The real power of the OpCit approach, however, lies in its citation database. Development of the citation-ranked search engine provided the clue to the way forward because it needed to use output from the database. The developer drafted a simple XML-based format to extract citation records from the database. The insight was to recognise that if a common format could be agreed, citation records could be exported using the OAi protocol. In this way any recognised OAi service, including arXiv, could potentially re-use OpCit data.

The feasibility of this approach becomes more apparent if the role of OpCit is considered schematically within the OAi framework of data and service providers, as shown in Figure 2.

Figure 2. Schematic of proposed data input and output from the OpCit citation database within the OAi framework

The trick is to recognise that while the data in stage D could be exported to another service provider, if we could loop this two-dimensional figure it could be shown that the so-called ‘service provider’ could be the OAi data provider in A, in this case arXiv.

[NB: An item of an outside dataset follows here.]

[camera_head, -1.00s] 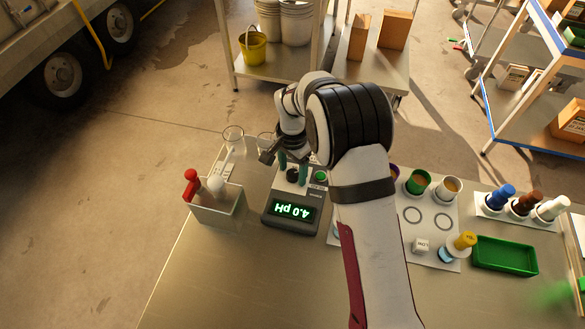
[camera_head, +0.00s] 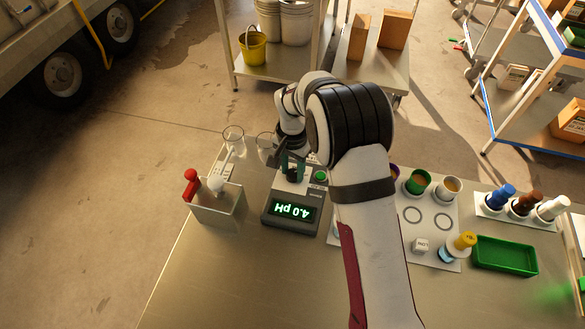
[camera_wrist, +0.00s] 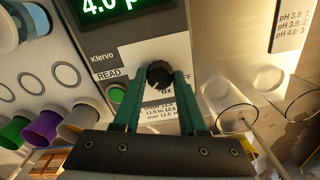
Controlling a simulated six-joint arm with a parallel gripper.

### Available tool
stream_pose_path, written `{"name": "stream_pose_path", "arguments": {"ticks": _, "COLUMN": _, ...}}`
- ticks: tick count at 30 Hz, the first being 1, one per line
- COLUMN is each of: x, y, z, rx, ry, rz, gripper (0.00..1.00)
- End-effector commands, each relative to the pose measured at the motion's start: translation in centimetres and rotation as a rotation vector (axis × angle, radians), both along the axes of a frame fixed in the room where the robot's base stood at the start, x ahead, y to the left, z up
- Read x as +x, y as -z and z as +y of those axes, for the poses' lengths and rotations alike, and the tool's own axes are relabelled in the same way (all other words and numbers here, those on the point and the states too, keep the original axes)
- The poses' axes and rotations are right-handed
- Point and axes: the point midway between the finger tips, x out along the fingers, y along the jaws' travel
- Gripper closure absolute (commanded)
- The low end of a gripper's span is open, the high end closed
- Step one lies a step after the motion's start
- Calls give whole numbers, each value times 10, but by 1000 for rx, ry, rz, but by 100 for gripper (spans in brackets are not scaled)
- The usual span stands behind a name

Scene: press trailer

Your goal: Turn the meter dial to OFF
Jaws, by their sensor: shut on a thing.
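The meter (camera_head: 290,224) is a grey box on the steel table, with a lit green display (camera_head: 293,211) reading 4.0 pH. Its black round dial (camera_wrist: 159,74) sits beside a green READ button (camera_wrist: 116,94). My gripper (camera_wrist: 158,76) has its two green fingers on either side of the dial and is shut on it. In the camera_head view my gripper (camera_head: 293,166) is at the meter's far end, and the fingers mostly cover the dial. OFF lettering shows partly beside the dial in the wrist view; which mark the dial points to cannot be told.
A bin (camera_head: 217,208) with red- and white-handled items stands left of the meter. Clear glass beakers (camera_head: 234,136) stand behind it. The table's front left is clear.

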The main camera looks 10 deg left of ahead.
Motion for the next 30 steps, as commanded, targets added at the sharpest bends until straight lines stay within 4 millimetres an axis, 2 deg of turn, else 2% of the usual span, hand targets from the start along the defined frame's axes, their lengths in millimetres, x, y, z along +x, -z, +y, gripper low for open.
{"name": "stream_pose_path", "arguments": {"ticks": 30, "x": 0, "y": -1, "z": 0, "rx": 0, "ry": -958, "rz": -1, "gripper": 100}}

The format would need to include more metadata than is included in the basic OAi metadata set, but could still be compatible with the protocol for data transfer. Coincidentally, a member of the technical support team at arXiv was co-authoring such a format, the Academic Metadata Format (AMF), aimed at the eprint archiving community. A meeting with one of the authors led to revisions that would enable AMF to handle OpCit data - see http://amf.openlib.org/doc/ebisu.html

AMF is a relational model for data, e.g. two documents are related by a reference. These relations can be expressed in either direction, e.g. AMF can express all the papers by an author, or all the authors of a paper. Further development of AMF will support identification systems for authors and institutions, beyond OAI's current document identifiers. Using unique identifiers for authors, for example, will allow users to find the output of a particular researcher. Current systems cannot differentiate two authors with the same name.